Let’s imagine for a moment that you’re looking at the bill in a hotel restaurant. It’s one of multiple times you’ve dined out this week, and beads of sweat start collecting on your brow as you panic over how many more expensive outings might be coming… if your friends keep insisting on them.
This is one of the potential perils of the vacation with friends. It always sounds fun, but there is work involved to make sure these trips don’t turn into nightmare money sponges that make people feel like they are in a season of “The White Lotus”.
“One of the big things where a lot of the kind of strife comes from is the money,” on these vacations, said Mark Wolters of the Wolters World Travel and Culture YouTube channel, also an associate professor of Business Administration at the University of Illinois Gies College of Business. He joined WBBM Newsradio’s Rob Hart on the Noon Business Hour this week.
Wolters said its important to iron out the economic details before heading out on an adventure with buddies. A misalignment – such as one friend expecting five-star dinners and another content with whipping up quick grocery store eats – could strain wallets and relationships.

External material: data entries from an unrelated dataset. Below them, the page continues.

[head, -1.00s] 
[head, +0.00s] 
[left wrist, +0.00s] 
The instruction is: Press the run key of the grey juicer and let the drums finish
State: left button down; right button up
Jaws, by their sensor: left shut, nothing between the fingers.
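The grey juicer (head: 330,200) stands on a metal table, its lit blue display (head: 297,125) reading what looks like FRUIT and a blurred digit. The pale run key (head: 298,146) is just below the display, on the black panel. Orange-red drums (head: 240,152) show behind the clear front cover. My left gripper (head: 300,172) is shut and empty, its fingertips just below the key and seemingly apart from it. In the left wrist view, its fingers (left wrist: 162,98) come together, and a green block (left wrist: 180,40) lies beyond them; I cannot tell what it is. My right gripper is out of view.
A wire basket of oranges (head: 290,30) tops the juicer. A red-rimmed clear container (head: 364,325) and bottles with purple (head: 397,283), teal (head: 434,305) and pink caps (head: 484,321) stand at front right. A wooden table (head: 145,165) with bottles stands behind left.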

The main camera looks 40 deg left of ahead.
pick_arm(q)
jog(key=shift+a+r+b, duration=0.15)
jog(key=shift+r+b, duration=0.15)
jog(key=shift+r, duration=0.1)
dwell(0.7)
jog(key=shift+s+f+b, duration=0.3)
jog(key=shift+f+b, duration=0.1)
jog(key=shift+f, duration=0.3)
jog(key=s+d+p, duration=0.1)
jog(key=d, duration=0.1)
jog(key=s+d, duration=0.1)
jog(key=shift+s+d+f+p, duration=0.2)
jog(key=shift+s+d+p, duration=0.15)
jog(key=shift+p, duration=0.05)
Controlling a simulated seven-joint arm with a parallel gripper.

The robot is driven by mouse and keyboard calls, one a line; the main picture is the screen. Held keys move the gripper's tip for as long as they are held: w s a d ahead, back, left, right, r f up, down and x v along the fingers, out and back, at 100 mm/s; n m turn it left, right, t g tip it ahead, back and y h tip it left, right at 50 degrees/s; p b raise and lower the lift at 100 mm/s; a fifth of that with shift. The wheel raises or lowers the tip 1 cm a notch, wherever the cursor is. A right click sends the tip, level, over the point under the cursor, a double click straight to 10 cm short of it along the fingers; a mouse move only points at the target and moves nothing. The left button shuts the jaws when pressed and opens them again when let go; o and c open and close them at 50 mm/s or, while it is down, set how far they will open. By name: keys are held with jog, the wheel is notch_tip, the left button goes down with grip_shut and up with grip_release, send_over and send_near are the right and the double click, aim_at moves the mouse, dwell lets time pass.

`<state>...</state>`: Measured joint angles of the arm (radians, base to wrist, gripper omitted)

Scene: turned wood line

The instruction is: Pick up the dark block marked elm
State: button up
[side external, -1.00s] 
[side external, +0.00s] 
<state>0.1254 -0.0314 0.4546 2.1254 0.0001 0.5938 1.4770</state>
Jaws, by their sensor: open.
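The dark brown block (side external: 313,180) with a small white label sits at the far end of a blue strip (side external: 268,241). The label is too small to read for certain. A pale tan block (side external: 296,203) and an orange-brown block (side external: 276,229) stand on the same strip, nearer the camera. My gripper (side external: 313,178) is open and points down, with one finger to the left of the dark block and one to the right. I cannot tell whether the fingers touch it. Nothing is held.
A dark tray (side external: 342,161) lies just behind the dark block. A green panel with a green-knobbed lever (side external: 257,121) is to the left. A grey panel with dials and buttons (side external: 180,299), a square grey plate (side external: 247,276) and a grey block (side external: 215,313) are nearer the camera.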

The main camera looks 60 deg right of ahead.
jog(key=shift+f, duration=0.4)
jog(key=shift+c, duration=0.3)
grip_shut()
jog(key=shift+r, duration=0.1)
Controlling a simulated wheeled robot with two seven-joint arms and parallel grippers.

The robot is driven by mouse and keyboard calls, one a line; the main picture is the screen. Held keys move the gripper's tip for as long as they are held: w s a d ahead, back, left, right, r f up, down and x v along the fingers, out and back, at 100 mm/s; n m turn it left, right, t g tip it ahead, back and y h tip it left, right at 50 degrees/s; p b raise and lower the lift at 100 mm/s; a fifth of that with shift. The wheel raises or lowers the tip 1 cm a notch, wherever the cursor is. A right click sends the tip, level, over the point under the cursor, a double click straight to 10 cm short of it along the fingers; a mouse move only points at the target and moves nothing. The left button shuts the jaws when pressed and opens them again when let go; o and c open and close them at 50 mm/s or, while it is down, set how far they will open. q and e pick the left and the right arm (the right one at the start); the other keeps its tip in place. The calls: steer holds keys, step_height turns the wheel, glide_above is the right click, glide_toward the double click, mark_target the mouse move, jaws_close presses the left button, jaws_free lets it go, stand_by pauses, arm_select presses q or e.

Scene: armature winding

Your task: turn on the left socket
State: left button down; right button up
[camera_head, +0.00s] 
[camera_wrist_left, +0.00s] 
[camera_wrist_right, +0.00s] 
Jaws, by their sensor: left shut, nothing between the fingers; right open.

“If you don't feel comfortable talking about the money thing, then it might not be [someone] you want travel with, because that’s going be the biggest issue overall,” Wolters told Hart.
Honest communication can help with other aspects of friend vacations as well. If one part of the friend group would rather zip-line while the other lounges on the beach, it’s good to have a conversation about that so everyone gets to do what they want and resentment doesn’t set in.
Jumping right in to a two-week Caribbean vacation might not be the best idea for friends that haven’t travelled together before, Wolters said. He suggested starting small with a weekend tip to a nearby vacation spot.
That type of test might reveal that your best friends aren’t a vacation match made in heaven. Wolters said it won’t be the end of the world.
“I have friends of mine. We’re best friends, and… I will never travel them again, and we’re cool with that because we don’t travel very well together,” he said.